With Lee, who went 3-4 with an RBI single, Smith, who now leads the team in home runs and RBIs, hitting in the second half of the lineup, respectively, the Terps’ lineup is longer than most other teams.
“I think we’re dangerous because we can score in any inning,” Smith. “You can’t get through our first three batters and then cruise through the rest of our lineup until you get back to the top. We take pride in that, we don’t care where we hit in the order, we take pride in trying to score wherever we are and contribute to the team.”
Shaffer gave up his only run in the eighth when pinch-hitter Grant Peikert drove a double off the wall in left and Connor Lind scored from first. Shaffer needed just 89 pitches to get through eight innings.
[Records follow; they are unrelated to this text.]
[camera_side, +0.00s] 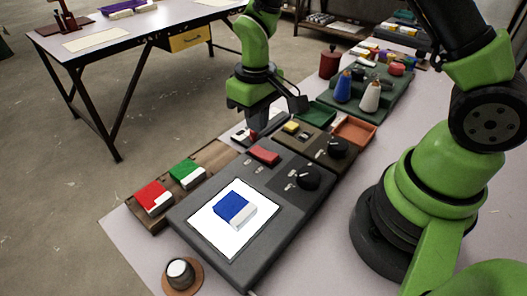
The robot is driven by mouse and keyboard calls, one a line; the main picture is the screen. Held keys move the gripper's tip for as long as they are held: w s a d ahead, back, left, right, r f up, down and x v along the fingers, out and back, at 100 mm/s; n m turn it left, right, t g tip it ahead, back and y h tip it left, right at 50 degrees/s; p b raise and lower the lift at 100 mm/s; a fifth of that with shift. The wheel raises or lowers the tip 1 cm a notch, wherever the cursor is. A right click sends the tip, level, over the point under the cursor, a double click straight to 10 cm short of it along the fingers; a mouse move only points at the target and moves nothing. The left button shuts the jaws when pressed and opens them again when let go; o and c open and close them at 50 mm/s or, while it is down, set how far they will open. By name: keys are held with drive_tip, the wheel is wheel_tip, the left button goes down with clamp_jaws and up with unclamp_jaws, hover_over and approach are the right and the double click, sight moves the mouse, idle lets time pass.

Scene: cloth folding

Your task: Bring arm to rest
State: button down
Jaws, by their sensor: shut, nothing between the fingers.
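My gripper (257,118) is shut and empty. It points down above the far end of the dark grey board, near a small red item and a white item (243,134). A blue and white folded cloth (234,208) lies on the white sheet (212,237) on the grey board (255,274). My gripper is well apart from this cloth. What lies directly behind the fingers is hidden.
A wooden tray (212,155) at left holds a red and white block (152,197) and a green and white block (187,173). A small round cup (180,272) stands at the front. Black knobs (308,177), an orange tray (355,131) and bottles (369,97) stand right and behind.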

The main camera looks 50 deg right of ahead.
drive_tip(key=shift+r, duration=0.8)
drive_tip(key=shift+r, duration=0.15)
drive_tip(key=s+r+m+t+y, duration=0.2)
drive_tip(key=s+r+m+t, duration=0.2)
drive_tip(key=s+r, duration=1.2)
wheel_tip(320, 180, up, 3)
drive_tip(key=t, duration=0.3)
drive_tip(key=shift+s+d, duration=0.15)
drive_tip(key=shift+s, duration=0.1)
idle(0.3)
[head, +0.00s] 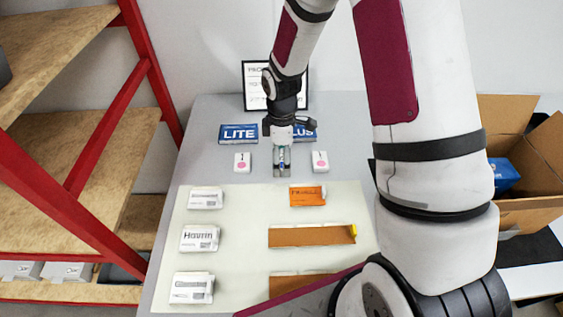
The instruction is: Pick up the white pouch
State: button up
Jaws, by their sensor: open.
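Several white packs could be the white pouch. Three printed ones lie in a column on the left of the pale mat: a far one (205,198), a middle one (200,238) and a near one (193,287). Two small white packs with pink dots lie farther back, one on the left (242,162) and one on the right (320,161). My gripper (283,174) is open and points down between these two small packs, near the mat's far edge. It is apart from both. What lies directly under the fingers is hidden.
The mat (240,220) also holds an orange pack (308,195) and brown trays, one at the middle right (308,236). Blue LITE (238,134) and PLUS boxes and a framed sign stand behind. Red-framed shelves (80,190) flank the left; an open cardboard box (530,150) stands right.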

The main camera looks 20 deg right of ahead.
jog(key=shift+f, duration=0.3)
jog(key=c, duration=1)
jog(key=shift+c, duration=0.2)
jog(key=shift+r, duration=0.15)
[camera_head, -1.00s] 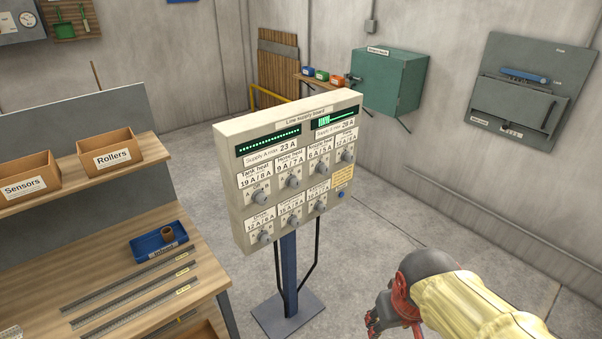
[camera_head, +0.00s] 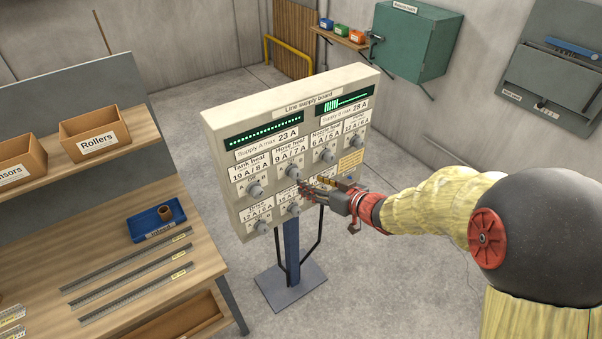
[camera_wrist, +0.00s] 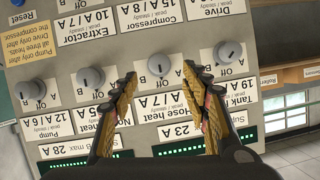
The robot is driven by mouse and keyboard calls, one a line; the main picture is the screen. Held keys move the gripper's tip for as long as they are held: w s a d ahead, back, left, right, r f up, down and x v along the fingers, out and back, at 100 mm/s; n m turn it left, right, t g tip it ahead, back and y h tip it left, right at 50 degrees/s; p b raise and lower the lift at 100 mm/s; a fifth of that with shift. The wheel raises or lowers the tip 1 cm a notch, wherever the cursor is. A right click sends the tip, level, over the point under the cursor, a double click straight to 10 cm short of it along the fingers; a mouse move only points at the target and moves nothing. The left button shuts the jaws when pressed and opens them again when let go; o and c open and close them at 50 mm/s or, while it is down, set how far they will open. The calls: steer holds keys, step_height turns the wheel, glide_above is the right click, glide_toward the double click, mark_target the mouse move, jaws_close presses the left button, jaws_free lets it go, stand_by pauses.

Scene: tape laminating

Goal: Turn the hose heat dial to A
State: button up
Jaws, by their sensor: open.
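The Line supply board (camera_head: 215,150) stands on a post, with rows of grey dials on its face. The hose heat dial (camera_head: 292,171) is in the upper row, second from the left, under the label "Hose heat 9 A / 7 A". My gripper (camera_head: 308,189) is open and in front of the board, just below and right of that dial. In the wrist view, which shows the board upside down, the hose heat dial (camera_wrist: 158,66) appears between the two spread fingers, not gripped.
The tank heat dial (camera_wrist: 227,50) and nozzle heat dial (camera_wrist: 92,77) sit close on either side. A lower row of dials and a blue reset button (camera_wrist: 17,3) are near. A workbench (camera_head: 150,250) stands left; floor is clear to the right.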

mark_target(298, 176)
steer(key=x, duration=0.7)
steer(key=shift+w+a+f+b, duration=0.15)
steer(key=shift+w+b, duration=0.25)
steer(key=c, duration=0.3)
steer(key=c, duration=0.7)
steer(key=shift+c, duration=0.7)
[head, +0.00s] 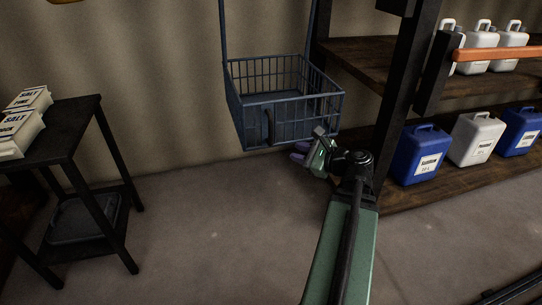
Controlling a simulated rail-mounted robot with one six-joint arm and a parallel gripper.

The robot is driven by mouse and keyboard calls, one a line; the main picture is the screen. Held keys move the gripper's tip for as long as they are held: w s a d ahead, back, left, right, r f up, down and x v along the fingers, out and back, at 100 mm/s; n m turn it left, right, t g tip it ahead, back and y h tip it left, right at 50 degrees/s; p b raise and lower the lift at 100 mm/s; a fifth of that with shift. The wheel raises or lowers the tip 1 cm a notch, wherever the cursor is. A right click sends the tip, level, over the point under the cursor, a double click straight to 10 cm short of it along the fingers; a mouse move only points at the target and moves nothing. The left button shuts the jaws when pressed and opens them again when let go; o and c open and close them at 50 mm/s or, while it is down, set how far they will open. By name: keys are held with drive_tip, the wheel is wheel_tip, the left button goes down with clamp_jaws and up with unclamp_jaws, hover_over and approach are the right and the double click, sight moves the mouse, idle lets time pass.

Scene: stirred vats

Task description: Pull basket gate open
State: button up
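A blue-grey wire basket (240,108) hangs from two long bars in the upper middle of the head view, clear of the floor. Its front side is a barred panel (308,120) with a dark upright loop, perhaps a handle (268,126), toward its left end. The panel looks shut, level with the basket's sides. My gripper (314,150) is just below and in front of the panel's right half, to the right of the loop. It looks apart from the loop. Its fingers are small and partly hidden, so I cannot see whether they are open.
A dark side table (85,125) with salt packets (22,122) stands at left. At right, a wooden shelf (440,192) with dark posts holds blue and white canisters (476,138). The concrete floor between is clear.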

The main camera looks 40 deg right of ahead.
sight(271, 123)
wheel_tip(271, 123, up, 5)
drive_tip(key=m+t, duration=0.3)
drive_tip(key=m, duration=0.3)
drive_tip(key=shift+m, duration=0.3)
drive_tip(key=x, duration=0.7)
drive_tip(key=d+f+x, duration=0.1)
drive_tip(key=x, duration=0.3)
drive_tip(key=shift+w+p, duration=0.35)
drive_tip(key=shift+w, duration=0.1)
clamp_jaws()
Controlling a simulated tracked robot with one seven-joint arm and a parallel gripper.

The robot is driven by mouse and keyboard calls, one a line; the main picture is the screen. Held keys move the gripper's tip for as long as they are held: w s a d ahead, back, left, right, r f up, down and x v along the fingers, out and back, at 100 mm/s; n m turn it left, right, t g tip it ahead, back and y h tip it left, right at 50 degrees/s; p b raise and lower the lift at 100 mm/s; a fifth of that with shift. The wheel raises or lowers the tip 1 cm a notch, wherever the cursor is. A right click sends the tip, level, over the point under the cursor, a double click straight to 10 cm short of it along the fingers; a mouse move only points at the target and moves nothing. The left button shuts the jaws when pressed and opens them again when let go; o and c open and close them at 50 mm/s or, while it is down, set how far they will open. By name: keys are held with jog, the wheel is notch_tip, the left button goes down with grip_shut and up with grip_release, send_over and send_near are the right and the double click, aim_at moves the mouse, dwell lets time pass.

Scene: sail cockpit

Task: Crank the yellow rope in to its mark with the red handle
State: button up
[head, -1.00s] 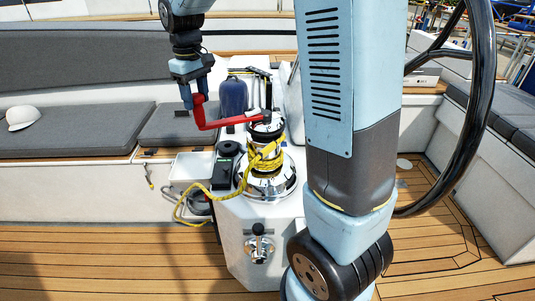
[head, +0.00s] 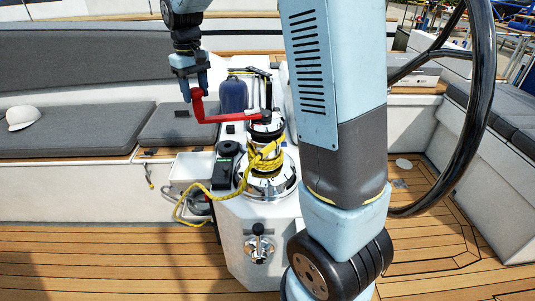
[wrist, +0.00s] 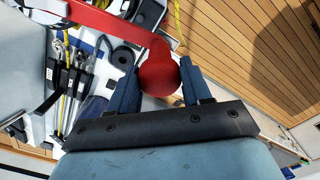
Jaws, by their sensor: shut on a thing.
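The red handle (head: 225,118) sits with its far end on top of the silver winch (head: 266,180). Its arm points left in the head view, and its upright grip is at the left end. My gripper (head: 197,92) is shut on that grip from above. In the wrist view the red knob of the handle (wrist: 158,75) lies between the two dark fingers of my gripper (wrist: 156,88). The yellow rope (head: 264,160) is wrapped around the winch drum, and its tail hangs in a loop to the lower left. I cannot make out a mark on the rope.
A black device (head: 225,165) lies left of the winch, and a dark blue bottle (head: 233,95) stands behind it. A black steering wheel (head: 474,110) is at the right. A grey cushion (head: 75,130) with a white cap (head: 22,117) is at the left.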

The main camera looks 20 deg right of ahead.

Szefc said Shaffer could have gone back out to pitch the ninth if needed.
“He would have been fine [if he had pitched the ninth], but anytime you can protect an arm like that you try to protect him as much as you can,” Szefc said. “I’d like to think our bullpen can get three outs with a six-run lead at home in the ninth and they did.”
Outside of Smith, Maryland’s offensive star was Lee, who went 3-for-4 and scored twice. He’s now hitting .326 for the season, the third-best mark on the team.
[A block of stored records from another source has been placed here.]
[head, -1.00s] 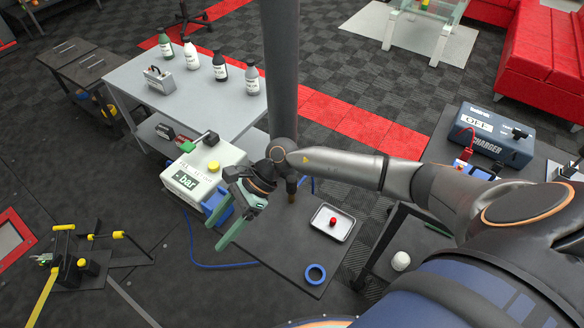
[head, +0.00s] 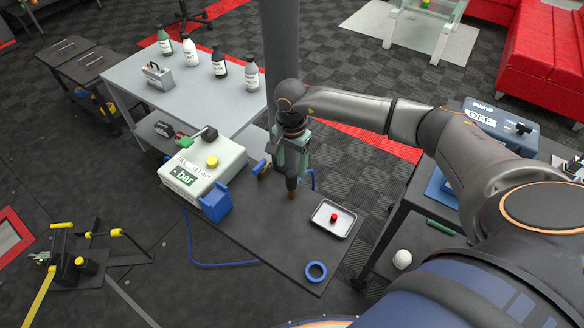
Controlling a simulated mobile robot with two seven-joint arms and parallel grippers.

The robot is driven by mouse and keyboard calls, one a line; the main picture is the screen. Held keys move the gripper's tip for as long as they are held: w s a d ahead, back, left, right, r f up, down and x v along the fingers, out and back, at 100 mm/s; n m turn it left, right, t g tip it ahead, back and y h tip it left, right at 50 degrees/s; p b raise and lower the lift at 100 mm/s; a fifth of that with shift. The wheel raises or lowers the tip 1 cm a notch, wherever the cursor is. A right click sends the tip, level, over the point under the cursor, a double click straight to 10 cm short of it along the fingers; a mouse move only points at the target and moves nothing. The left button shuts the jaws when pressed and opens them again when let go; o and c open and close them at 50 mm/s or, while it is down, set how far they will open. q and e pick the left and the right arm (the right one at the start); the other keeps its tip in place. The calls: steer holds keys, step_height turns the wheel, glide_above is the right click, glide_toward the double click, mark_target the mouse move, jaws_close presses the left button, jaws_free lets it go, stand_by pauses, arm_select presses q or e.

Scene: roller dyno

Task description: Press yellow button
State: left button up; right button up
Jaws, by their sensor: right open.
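The yellow button (head: 212,161) is a round knob on top of a white box (head: 208,178) with a green display reading "- bar". It is in plain view with nothing over it. My right gripper (head: 290,168) is open and points down, to the right of the box and apart from the button. A small brown upright thing (head: 291,186) shows just under its fingers; I cannot tell whether they touch. My left gripper is out of view.
The box's dark table also holds a blue block (head: 215,203), a metal tray (head: 332,221) with a red piece, and a blue ring (head: 315,271). A pillar (head: 283,50) rises behind my gripper. A grey table (head: 190,92) with several bottles stands behind.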

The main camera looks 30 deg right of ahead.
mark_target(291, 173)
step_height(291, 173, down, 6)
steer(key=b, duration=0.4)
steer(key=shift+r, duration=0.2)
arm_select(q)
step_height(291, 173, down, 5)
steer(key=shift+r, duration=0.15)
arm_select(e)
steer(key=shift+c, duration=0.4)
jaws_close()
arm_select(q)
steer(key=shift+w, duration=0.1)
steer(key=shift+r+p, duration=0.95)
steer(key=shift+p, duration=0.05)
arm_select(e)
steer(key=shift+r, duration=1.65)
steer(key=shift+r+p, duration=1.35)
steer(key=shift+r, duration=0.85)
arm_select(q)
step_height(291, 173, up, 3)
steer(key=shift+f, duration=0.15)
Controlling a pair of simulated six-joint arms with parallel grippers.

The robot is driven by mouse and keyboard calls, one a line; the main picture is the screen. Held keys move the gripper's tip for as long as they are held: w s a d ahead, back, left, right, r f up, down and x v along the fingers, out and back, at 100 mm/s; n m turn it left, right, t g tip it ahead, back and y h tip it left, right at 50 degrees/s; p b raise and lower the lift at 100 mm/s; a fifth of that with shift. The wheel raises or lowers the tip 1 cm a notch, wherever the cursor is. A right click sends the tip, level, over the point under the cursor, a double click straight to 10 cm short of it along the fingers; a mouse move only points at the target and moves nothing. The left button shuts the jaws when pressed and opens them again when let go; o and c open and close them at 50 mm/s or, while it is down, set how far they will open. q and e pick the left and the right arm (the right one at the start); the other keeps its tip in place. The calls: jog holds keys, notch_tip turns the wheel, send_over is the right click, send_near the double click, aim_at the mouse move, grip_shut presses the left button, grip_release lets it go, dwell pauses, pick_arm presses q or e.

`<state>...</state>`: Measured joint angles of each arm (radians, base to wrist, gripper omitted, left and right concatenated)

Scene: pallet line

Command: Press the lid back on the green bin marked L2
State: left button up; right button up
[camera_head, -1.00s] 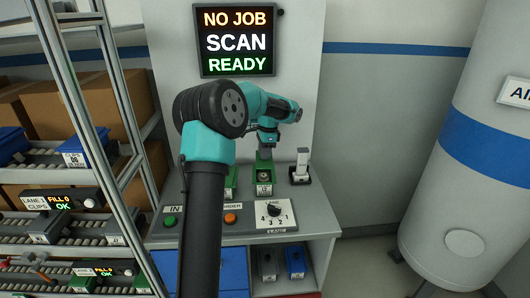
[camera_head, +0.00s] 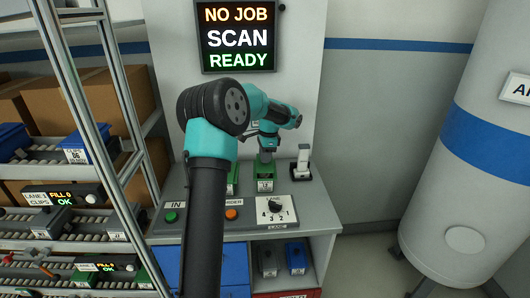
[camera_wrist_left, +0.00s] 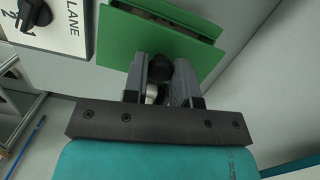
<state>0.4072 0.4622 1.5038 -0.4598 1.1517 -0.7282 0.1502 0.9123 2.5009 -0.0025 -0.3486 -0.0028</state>
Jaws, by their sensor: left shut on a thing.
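A green bin (camera_head: 265,184) with a small pale label stands on the grey bench; the label is too small to read surely. My left gripper (camera_head: 265,156) is over this bin, pointing down. In the left wrist view my left gripper (camera_wrist_left: 167,75) is shut on the dark knob (camera_wrist_left: 161,66) of a flat green lid (camera_wrist_left: 115,40). The right gripper is not in view.
Another green bin (camera_head: 232,180) stands to the left, partly behind my arm. A white device on a black base (camera_head: 302,163) stands close on the right. The lane knob (camera_head: 274,207), a green button (camera_head: 171,217) and an orange button (camera_head: 231,214) are in front.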

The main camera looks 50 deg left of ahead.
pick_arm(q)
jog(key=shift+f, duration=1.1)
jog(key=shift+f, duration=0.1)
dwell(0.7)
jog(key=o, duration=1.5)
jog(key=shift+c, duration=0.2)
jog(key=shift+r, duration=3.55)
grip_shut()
“I think a lot of it was just taking the borderline pitches that are balls, taking the ball below the knee that a lot of people like to swing at and just getting into hitters’ counts,” Lee said. “And then you can really work in your approach and get into 2-0 counts and hit balls hard.”
Jancarski and Costes tallied multi-hit games, as well.
The win was Maryland’s 20th at home this season, running the Terps’ record at Bob “Turtle” Smith Stadium to 20-1, good for the best home winning percentage in the country. It was also the team’s 15th conference victory, equaling a program record for conference wins in a single-season last achieved in 2013.
John Murphy finished the game for Maryland (33-15, 15-7), pitching a scoreless, hitless ninth. He lowered his ERA to 1.33 in 20.1 innings.
Wetherbee worked six innings for the Wildcats, allowing five runs on eight hits. He only walked one, but didn’t strike out anyone. He falls to 2-3 on the season.